Years and years ago, I left England to go to university in Trinity College Dublin. My father was then retired from the Royal Navy and selling missile-guidance systems. He had a meeting in Liverpool a week before college started and gave me a lift, suggesting that I spend the week with an elderly female relative living deep in rural Wexford. After exhausting the local sights - visiting my Grandfather's grave; walking the 10km to Duncannon Strand; exploring the jungle around Tintern Abbey [now getting restored and civilised]; reading ancient tomes in the rellie's library on wet days - it was arranged that the postman would give me a lift into New Ross. This was totally against regulations but the postman would rather be nice than be told what he couldn't do. He wasn't going to push his rebel yell in anybody's face, however, so me and a small woman with a basket of eggs-for-sale made the journey hunkered down on mail sacks in the back of his mail-van. You could do that then and you could also catch a bus back in the evening.
Slow forward 20+ years and we landed in our present gaff deep in rural Co Carlow. No buses there, indeed you can't get further [20km] from a bus-stop and still be in Leinster. The house was in ruins - hole and 10 bee-nests in the roof, hole in the front door, no gutters, outhouses like an archaeological dig. The Beloved and Daus.I&II were still sleeping in beds back in Dublin while her father and a very good friend from England made a start on tidying the site up. We were camping in the yard and The Girls would come down periodically with supplies - we only had one [crappy] car as all available money was ear-marked for the house. In our first week, she had the cunning plan of sending me a postcard which was delivered the next day by the postman. A rural postman didn't need a street address or an eircode to know where the recent blow-ins had settled and the postcard was delivered the next day. With an appraising and event-recording glance he took in our situation and said that, if we needed anything, we were to put a list in a feed-sack and tie it to the hedge at the bottom of our lane. He would deliver the following day on his round.
That was above and beyond the call of duty and completely against regulations but some people are naturally compassionate and helpful. Later, when I was back at work in Dublin and The Beloved was stuck at home with two youngsters at foot, she would occasionally phone Pat-the-Post before he left town with the mail and ask if he could ever bring up a litre of milk: he'd offered to do that because he knew it was a huge expedition to get the kids washed, dressed and belted into the car. And of course he'd take letters for delivery, even without stamps [sure, you can pay me later], although that too wasn't part of his job description. He was also instrumental in repatriating my cell-phone after it fell from my shirt-pocket in a miles-away lane. Pat retired this Spring and now seems to be frequently in Spain; and why not, he deserves the break and a bit of sun.

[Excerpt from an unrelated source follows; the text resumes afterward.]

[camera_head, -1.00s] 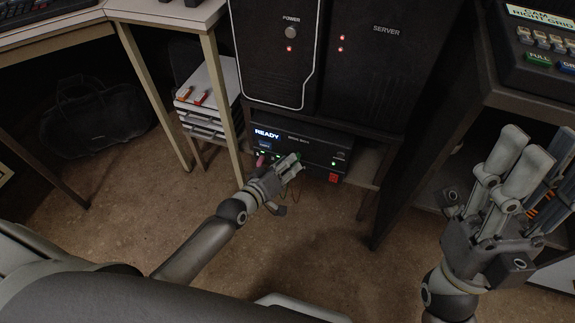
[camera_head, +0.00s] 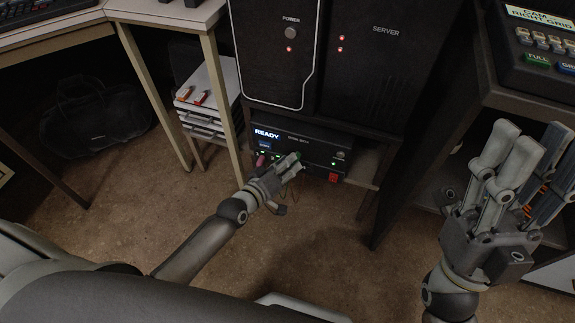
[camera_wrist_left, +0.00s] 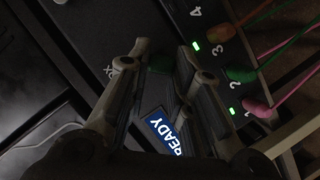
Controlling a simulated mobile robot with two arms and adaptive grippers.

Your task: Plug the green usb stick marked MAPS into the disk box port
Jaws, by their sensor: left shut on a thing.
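The disk box (camera_head: 318,139) is a black unit with a lit READY display, low under the server. My left gripper (camera_head: 296,159) is at its front face, shut on the green usb stick (camera_wrist_left: 160,63), which shows between the fingers in the left wrist view. Only a small bit of green shows at the fingertips in the head view. The MAPS marking cannot be read. The fingers hide the port, so I cannot tell whether the stick touches it or sits in it. My right gripper (camera_head: 530,145) is open and empty at the right, away from the box.
Pink (camera_wrist_left: 254,106), green (camera_wrist_left: 240,74) and orange (camera_wrist_left: 220,33) cable plugs sit in numbered sockets close beside the left fingers. A red switch (camera_head: 333,178) is at the box's lower right. Shelf legs flank the box. Orange-red sticks (camera_head: 200,97) lie on the left stack. The floor in front is clear.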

At about the same time, we were getting to know the neighbours, before we fell out with them so that they don't speak to us [we've arrived in the community!]. I agreed to go halves on concreting the drain at the bottom of the lane so it was less likely to wash the lane to buggery in a rainstorm. We ordered a few 'metres' [cu.m] of concrete and a load of 10cm limestone lumps for foundation and arranged for PJ, the local handyman, to come supervise the engineering; neighbour and I were the shovels; and I think we must have had Nolan-the-digger on board as well. PJ was quite extraordinary, there was nothing he couldn't do: butcher a hog, build a wall, pitch manure. Later than year, for example, I bought a heavy-duty car trailer bricolaged from an old car-axle, springs from a truck, angle iron and some larch planks which PJ had cobbled together. For any part of his capacious skill-set, PJ charged £35 per day in 1996. At the end of the drain-day we offered him more and he said "No thanks, I'd only drink it". He was the last of that kind but was eventually corrupted into the money economy by the Celtic Tiger where he became a building contractor and presumably took home more than the chippies and block-layers whom he employed. And he didn't have time to weld-up trailers anymore; sad really.
The sense of doing things together or 'for free' rather than for money is still around in our neighborhood as it is in other remote parts of the country like Sherkin. It's not always the way we'd want it. A neighbour will do us a big favour and refuse to take money for the act . . . and then appear at the door, at a really inconvenient time, asking for help holding the tails of a herd of scouring cows while he inserts suppositories.